The Things We Do To Our Friends
The Things We Do To Our Friends by Heather Darwent is an interesting, academic thriller. Clare wants nothing more than to reinvent herself, and Tabitha is ready to assist.
All quotes are from an advanced reader copy, and may or may not reflect the published edition.
Edinburgh, Scotland: a moody city of labyrinthine alleyways, oppressive fog, and buried history; the ultimate destination for someone with something to hide. Perfect for Clare, then, who arrives utterly alone and yearning to reinvent herself. And what better place to conceal the dark secrets in her past than at the university in the heart of the fabled, cobblestoned Old Town?
When Clare meets Tabitha, a charismatic, beautiful, and intimidatingly rich girl from her art history class, she knows she’s destined to be friends with her and her exclusive circle: raffish Samuel; shrewd Ava; and pragmatic Imogen. Clare is immediately drawn into their libertine world of sophisticated dinner parties and summers in France. The new life she always envisioned for herself has seemingly begun.
And then Tabitha reveals a little project she’s been working on, one that she needs Clare’s help with. Even though it goes against everything Clare has tried to repent for. Even though their intimacy begins to darken into codependence. But as Clare starts to realize just what her friends are capable of, it’s already too late. Because they’ve taken the plunge. They’re so close to attaining the things they want. And there’s no going back.
Characters: 8 | Atmosphere: 6 | Writing: 5 | Plot: 7 | Intrigue: 7 | Logic: 8 | Enjoyment: 8
Total: 7.00 / 4 stars
“We were so special. And there she was, offering to turn me into the best version of myself. It wasn’t something I could turn down.”
This story’s dynamic of Claire, Tabitha and the rest of the group was interesting. It created a thriller that was stress-filled and high stakes. I was invested, and the pacing of the book was incredible. Claire wanted to prove she wasn’t like other girls, wanted to show she was different, over and over again- and she did. And it led to the terrible events in this book.
“I am capable, but also different, and I cannot be fixed by anyone or anything however hard they might try.”

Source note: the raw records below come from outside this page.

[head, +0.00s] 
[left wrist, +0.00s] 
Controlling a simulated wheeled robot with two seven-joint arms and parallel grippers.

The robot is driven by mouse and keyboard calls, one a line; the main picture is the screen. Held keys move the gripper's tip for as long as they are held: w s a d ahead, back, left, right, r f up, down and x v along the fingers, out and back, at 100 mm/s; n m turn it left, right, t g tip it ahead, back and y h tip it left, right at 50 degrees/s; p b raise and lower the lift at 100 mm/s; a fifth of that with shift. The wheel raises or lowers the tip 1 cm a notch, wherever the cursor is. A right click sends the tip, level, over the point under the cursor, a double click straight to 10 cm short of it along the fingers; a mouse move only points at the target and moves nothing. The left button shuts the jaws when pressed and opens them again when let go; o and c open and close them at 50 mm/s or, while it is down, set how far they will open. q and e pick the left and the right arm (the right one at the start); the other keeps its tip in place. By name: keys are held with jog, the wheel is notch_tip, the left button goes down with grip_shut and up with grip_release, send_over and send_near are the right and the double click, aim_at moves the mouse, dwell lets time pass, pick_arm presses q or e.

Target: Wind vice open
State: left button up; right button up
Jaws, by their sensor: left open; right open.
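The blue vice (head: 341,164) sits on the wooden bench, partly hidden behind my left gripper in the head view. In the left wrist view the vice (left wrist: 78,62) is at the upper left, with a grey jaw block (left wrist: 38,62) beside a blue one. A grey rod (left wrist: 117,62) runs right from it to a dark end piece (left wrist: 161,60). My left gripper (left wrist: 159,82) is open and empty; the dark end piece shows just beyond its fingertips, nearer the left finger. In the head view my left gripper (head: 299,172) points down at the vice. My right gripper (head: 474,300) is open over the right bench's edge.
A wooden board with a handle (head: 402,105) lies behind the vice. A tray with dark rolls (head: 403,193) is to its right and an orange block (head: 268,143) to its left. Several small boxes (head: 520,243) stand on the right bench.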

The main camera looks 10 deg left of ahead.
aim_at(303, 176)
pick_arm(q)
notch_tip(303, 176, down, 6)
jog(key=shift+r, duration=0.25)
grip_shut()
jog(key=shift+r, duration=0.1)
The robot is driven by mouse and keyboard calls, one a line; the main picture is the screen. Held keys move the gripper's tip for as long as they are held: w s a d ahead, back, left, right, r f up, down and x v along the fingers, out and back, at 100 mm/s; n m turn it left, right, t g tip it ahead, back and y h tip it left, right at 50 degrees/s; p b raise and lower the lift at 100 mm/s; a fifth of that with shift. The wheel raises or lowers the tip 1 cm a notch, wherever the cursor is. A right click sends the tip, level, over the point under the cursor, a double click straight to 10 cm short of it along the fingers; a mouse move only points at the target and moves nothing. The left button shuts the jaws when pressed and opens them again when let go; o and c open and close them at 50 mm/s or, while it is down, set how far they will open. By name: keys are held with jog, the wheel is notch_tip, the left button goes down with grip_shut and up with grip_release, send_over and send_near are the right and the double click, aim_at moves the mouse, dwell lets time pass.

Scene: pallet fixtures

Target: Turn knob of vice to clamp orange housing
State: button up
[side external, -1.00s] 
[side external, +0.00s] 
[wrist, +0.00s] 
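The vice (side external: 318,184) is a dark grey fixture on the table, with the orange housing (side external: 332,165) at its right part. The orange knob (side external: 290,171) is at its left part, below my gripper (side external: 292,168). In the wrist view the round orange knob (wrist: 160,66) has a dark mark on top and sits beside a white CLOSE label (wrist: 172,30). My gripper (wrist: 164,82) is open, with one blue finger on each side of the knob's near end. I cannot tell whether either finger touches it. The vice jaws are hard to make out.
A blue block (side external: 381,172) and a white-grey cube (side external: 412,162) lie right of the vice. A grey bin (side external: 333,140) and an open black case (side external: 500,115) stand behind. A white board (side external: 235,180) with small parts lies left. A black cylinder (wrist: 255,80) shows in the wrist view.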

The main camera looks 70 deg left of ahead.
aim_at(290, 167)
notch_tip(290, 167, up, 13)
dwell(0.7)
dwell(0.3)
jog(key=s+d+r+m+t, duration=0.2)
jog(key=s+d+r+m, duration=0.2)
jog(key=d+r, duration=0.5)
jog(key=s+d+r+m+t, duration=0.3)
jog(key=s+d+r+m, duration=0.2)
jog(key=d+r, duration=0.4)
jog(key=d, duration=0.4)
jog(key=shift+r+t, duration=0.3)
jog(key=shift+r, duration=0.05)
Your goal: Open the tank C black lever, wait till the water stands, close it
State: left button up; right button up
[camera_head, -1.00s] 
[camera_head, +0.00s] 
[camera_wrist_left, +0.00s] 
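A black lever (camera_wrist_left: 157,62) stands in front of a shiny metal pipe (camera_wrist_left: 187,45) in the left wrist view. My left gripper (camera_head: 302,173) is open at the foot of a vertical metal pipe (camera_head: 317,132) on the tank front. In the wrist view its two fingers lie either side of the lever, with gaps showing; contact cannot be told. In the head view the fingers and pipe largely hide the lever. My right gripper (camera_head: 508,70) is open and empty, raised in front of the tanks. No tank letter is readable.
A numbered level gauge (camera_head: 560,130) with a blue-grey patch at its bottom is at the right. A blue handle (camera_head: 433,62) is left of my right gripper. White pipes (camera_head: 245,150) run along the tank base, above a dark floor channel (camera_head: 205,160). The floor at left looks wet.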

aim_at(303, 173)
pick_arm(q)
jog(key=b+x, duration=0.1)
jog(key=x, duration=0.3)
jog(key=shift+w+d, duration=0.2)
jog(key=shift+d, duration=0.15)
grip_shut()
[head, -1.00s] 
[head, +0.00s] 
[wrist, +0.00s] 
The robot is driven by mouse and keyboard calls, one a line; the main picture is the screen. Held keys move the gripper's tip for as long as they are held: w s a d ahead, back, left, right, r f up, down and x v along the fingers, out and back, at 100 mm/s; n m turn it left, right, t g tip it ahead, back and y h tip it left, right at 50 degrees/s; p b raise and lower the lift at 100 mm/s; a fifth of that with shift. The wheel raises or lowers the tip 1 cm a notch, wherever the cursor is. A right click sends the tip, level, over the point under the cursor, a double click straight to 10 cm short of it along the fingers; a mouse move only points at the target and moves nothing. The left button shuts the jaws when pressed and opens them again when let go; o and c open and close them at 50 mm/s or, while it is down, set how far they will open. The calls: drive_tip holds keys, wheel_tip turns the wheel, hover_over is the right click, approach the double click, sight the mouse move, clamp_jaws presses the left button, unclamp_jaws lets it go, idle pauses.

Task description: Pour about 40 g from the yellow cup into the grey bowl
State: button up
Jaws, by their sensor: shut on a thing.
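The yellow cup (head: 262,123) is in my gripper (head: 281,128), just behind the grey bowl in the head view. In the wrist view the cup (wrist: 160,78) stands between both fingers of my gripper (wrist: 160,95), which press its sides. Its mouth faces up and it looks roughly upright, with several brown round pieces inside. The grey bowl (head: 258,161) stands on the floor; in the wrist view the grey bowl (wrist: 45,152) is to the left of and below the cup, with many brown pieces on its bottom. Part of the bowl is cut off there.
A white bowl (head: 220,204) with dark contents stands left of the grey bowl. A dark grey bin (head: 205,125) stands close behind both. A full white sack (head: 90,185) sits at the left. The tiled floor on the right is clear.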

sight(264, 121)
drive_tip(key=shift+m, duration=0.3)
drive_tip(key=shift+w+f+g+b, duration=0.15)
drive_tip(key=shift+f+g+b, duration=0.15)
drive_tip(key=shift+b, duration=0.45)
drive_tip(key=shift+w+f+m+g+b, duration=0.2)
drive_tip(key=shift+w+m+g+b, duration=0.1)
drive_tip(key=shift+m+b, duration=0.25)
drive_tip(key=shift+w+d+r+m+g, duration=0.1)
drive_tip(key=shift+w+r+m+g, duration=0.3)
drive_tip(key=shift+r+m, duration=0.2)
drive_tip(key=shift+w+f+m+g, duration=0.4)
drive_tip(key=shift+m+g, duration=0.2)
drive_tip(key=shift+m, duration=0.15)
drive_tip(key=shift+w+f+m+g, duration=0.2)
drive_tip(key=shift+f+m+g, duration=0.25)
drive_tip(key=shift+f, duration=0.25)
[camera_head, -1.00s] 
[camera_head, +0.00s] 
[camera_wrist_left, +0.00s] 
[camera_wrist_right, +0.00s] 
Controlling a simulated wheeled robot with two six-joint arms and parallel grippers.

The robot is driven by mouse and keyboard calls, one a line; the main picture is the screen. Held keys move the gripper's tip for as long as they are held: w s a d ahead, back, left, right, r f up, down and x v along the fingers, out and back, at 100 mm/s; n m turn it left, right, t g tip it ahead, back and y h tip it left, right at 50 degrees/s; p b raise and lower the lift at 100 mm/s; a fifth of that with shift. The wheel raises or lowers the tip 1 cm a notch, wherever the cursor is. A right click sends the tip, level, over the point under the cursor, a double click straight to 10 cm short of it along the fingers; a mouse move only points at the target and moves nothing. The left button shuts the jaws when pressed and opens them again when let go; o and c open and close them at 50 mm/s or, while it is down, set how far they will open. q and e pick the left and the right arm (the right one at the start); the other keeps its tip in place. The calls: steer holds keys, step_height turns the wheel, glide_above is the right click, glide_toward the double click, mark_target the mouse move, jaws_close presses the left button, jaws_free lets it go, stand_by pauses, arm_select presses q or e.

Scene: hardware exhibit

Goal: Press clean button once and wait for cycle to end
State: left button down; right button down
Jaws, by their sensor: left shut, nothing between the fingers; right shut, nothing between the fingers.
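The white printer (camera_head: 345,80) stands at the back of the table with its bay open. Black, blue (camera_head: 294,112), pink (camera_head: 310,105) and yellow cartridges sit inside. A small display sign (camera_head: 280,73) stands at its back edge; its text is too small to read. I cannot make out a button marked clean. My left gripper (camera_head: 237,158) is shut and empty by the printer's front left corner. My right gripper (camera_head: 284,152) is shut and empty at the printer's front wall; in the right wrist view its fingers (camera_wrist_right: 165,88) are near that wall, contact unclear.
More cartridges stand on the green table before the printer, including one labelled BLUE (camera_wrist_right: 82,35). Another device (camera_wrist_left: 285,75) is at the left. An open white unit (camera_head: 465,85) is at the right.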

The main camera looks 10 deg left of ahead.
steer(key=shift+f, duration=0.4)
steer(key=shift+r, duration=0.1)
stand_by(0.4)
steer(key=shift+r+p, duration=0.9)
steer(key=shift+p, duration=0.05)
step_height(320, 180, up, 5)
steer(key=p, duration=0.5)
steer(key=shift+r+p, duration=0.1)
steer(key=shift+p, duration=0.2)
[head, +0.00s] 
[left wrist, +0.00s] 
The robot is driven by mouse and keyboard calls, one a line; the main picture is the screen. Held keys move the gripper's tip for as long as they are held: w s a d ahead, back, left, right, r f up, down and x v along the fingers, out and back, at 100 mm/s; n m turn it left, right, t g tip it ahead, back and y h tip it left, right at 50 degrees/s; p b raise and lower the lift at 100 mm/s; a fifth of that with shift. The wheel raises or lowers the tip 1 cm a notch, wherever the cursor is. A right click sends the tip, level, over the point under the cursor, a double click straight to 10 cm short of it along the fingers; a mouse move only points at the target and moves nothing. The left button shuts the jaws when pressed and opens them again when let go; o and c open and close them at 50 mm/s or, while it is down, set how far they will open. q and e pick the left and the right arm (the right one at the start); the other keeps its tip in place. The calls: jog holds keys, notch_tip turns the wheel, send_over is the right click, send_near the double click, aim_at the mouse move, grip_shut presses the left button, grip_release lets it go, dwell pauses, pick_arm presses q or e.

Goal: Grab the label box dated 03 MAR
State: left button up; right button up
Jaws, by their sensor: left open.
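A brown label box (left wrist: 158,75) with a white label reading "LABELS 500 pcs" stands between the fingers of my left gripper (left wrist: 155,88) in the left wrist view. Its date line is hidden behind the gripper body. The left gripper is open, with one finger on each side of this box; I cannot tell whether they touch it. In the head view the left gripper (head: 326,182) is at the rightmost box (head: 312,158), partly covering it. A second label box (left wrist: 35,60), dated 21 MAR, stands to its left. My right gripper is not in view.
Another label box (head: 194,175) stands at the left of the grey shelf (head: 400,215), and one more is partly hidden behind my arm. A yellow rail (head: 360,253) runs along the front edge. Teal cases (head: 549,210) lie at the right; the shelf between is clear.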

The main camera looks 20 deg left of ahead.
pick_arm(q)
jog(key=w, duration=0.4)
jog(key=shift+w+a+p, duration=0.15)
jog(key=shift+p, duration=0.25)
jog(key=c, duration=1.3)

However, despite my inability to put this book down, some parts lulled. They felt like watching a filler episode in a many-episode TV season. While I understand that much of it was to explain the friendship dynamic, to pull you in further with them, it wasn’t my favorite. Things like Claire’s romance could have been left out, as they didn’t add anything to the plot or create anything with it.
“Now, I know threes can be tricky and sometimes it helps to diffuse the intensity with larger numbers, but for a while it really was good. We balanced each other out.”
There were moments I wanted more details on, and these were missed due to such filler-style chapters. Things like the entire “honeypot” scheme being minimized, and what the aftermath truly looked like- just to name a few. Despite these critiques, I still deeply enjoyed this thriller. The characters were interesting, their behaviors unique and fully fleshed out. The concept was also fascinating. There were, of course, some things in the execution of it that I would have changed, but overall, it was a fun read.
“The things we do for our friends,” Tabitha said to no one in particular. “We help them. We have to.”
Thank you to Netgalley and the publisher for a copy of this book in exchange for an honest review.